A huge barrier that newcomers to C++ face is that of undefined references. We create a project, include a few headers and BOOM, linker error.
In fact, searches for "undefined reference" do not trail that far behind searches for "clang".
Google Trends, "clang" (red) vs "undefined reference" (blue)
Why is this?
Well, unlike most languages, C++ splits code into headers and implementations. Public headers define the interface for your code - the types, memory layout, available functions, etc. The implementations define how it works.
/* foo.h */
#ifndef FOO_H
#define FOO_H
int foo();
#endif
There is a function call foo, that returns an int
/* foo.cpp */
int foo() {
return 1 + 2;
}
foo returns 1 + 2
Undefined references occur when you depend on a header, but not on the corresponding translation-unit(s).
Some have argued that this is a reason not to have headers at all. Indeed, Java avoids the use of headers because it makes things simpler:
Source code written in Java is simple. There is no preprocessor, no #define and related capabilities, no typedef, and absent those features, no longer any need for header files. Instead of header files, Java language source files provide the definitions of other classes and their methods.
Section 2.2.1 of the Java Language Environment white paper
But maybe this isn't a failure of the language, but a failure of our build-systems.
Using the compiler, a build-system can figure out the list of headers that your project uses. It's not difficult, either.
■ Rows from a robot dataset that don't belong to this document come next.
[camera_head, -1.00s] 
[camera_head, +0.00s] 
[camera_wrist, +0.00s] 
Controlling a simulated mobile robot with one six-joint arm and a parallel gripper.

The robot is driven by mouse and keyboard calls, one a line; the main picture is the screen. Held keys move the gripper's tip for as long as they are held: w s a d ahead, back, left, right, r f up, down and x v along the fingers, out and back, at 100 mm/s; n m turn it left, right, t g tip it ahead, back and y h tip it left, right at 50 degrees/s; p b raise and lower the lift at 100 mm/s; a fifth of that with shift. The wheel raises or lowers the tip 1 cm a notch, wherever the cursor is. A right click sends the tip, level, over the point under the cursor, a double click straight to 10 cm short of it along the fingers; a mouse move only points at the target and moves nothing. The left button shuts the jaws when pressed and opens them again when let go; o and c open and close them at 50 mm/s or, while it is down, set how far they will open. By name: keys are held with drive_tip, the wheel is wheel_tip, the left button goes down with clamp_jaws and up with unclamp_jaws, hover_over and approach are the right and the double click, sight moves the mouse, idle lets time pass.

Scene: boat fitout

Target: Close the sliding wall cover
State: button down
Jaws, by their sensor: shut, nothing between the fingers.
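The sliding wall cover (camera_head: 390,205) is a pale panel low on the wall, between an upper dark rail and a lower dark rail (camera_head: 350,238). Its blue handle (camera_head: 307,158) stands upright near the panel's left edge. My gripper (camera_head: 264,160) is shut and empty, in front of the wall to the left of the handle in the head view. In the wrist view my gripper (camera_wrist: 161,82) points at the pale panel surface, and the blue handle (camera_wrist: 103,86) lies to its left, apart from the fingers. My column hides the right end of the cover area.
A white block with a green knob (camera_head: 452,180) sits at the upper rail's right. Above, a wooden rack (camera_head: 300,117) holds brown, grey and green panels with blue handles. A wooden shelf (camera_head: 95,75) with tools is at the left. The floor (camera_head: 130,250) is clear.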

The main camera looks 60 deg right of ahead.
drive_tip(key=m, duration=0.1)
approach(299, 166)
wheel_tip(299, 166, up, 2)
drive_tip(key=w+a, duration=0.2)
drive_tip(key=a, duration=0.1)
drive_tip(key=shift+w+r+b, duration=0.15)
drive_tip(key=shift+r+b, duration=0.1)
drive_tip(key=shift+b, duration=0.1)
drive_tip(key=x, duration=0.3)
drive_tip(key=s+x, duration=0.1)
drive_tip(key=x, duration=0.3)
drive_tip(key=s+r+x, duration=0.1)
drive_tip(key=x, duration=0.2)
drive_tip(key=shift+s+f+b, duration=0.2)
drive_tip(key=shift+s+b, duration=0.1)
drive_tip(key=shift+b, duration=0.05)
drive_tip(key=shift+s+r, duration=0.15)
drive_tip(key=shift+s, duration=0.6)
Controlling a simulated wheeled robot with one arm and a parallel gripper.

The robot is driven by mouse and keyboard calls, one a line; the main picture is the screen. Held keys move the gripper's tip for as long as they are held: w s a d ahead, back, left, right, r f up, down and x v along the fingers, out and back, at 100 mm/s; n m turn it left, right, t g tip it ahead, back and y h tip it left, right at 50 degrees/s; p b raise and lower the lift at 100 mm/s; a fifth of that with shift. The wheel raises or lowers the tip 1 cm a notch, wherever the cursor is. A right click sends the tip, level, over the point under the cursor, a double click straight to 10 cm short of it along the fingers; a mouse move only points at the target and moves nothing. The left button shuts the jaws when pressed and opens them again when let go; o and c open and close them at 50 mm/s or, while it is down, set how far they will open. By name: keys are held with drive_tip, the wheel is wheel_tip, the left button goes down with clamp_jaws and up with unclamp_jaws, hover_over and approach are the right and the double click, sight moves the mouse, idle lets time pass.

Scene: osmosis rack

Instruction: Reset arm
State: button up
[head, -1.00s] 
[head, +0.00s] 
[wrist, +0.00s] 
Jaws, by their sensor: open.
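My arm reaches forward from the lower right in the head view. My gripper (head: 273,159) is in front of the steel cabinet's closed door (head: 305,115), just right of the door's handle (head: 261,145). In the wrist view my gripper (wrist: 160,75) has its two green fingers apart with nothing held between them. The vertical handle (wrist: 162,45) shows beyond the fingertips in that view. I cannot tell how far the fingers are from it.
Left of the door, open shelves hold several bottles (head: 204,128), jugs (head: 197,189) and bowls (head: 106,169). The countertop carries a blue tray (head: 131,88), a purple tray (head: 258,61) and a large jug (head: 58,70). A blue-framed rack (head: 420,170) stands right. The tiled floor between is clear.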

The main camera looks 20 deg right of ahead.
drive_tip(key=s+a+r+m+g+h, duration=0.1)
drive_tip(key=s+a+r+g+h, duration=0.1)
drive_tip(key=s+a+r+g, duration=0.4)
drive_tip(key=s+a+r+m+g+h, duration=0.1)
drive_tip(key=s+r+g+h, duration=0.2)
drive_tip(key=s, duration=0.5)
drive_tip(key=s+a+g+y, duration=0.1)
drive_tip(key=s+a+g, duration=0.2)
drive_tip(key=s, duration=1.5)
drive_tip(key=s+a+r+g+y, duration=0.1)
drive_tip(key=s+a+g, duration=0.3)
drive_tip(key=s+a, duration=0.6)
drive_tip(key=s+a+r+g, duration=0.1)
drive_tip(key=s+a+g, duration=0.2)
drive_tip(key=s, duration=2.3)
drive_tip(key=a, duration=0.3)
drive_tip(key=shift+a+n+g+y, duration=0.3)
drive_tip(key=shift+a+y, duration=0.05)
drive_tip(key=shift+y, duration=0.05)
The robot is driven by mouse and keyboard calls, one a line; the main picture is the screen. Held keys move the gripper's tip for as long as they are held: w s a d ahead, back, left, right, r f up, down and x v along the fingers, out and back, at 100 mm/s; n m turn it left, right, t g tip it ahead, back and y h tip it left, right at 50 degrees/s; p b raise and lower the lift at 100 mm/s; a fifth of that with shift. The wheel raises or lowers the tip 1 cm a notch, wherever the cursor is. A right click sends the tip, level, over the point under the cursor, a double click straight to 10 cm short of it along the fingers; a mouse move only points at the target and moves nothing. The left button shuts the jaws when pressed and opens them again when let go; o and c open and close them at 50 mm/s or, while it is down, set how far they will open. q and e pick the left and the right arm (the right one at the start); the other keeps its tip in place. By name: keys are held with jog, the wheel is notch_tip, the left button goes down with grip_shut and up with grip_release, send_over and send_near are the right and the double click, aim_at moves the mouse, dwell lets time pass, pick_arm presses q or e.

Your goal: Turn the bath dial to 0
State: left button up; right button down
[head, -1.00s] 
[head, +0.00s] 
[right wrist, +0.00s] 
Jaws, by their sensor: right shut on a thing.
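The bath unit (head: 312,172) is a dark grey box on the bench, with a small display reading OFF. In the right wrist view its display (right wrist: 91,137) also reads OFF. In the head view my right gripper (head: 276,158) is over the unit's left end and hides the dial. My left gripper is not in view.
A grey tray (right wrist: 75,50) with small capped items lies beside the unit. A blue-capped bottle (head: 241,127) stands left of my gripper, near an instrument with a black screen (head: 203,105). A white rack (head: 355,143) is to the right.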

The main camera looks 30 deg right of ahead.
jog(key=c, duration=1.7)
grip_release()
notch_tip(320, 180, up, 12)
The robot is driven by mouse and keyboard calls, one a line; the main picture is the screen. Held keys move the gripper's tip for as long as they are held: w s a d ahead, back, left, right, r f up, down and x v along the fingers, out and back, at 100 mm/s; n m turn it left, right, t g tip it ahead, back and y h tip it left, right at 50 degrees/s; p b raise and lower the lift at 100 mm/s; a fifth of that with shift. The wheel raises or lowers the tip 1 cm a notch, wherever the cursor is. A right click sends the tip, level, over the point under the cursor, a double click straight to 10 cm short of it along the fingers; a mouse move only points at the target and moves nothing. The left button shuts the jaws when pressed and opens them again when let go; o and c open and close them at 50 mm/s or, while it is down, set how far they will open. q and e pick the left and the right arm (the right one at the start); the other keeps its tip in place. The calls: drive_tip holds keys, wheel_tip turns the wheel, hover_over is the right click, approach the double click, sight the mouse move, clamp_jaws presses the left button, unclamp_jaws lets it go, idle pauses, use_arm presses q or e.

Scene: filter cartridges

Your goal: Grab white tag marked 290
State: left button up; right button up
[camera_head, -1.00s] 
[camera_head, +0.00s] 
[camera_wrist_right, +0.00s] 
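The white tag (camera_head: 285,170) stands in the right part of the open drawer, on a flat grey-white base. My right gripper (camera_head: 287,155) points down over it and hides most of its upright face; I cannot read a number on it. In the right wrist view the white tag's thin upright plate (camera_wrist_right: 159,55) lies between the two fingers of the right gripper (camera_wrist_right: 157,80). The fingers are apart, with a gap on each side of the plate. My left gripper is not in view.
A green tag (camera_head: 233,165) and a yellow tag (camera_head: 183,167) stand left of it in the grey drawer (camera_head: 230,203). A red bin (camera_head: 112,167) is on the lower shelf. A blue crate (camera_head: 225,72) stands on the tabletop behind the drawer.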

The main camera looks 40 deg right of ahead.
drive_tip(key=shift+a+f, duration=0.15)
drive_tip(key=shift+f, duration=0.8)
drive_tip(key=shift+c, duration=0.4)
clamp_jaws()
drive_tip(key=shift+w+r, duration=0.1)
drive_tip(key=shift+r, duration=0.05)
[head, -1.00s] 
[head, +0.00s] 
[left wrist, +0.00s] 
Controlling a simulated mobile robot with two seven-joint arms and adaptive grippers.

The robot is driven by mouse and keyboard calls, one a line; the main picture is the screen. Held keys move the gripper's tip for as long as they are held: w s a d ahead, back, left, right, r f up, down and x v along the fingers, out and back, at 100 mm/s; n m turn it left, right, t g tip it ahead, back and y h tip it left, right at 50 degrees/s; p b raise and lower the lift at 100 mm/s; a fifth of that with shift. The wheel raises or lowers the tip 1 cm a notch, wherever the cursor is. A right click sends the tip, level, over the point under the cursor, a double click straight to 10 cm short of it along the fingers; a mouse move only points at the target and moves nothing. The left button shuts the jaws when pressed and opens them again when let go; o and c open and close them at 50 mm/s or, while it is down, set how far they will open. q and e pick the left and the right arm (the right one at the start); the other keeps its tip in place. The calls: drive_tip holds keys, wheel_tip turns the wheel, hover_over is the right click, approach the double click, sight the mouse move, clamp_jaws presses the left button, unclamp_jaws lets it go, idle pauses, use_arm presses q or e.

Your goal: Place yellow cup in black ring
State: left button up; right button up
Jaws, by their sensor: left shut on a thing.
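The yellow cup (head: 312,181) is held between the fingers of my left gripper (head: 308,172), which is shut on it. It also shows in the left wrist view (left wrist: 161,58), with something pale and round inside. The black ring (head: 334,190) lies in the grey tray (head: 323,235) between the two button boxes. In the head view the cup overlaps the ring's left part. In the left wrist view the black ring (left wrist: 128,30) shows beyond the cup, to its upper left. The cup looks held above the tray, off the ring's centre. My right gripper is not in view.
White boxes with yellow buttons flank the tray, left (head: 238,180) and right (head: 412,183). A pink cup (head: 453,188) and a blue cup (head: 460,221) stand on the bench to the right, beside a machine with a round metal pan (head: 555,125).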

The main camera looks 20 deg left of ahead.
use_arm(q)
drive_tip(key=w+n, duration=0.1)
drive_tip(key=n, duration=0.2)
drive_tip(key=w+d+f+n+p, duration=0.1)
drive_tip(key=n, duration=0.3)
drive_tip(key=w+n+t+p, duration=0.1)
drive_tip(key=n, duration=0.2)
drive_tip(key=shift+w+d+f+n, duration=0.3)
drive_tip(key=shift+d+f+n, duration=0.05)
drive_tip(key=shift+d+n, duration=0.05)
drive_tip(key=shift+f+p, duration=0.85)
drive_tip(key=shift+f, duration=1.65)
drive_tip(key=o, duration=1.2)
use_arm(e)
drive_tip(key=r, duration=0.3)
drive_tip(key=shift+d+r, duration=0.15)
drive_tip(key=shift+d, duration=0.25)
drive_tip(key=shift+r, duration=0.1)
Suppose we have a project like this:
$ tree .
.
├── foo
│ ├── bar.cpp
│ ├── bar.h
│ ├── baz
│ │ └── baz.h
│ ├── foo.cpp
│ └── foo.h
├── main.cpp
└── qux
├── qux.cpp
└── qux.h
3 directories, 7 files
Then we can find the include-graph for main.cpp
like this:
$ gcc -I . -MM ./main.cpp
main.o: main.cpp foo/foo.h foo/bar.h foo/baz/baz.h qux/qux.h
So we can figure out the set of headers that a given translation-unit depends on. Now, we need to ensure that if we depend on any header, we also link to the library target that it belongs to.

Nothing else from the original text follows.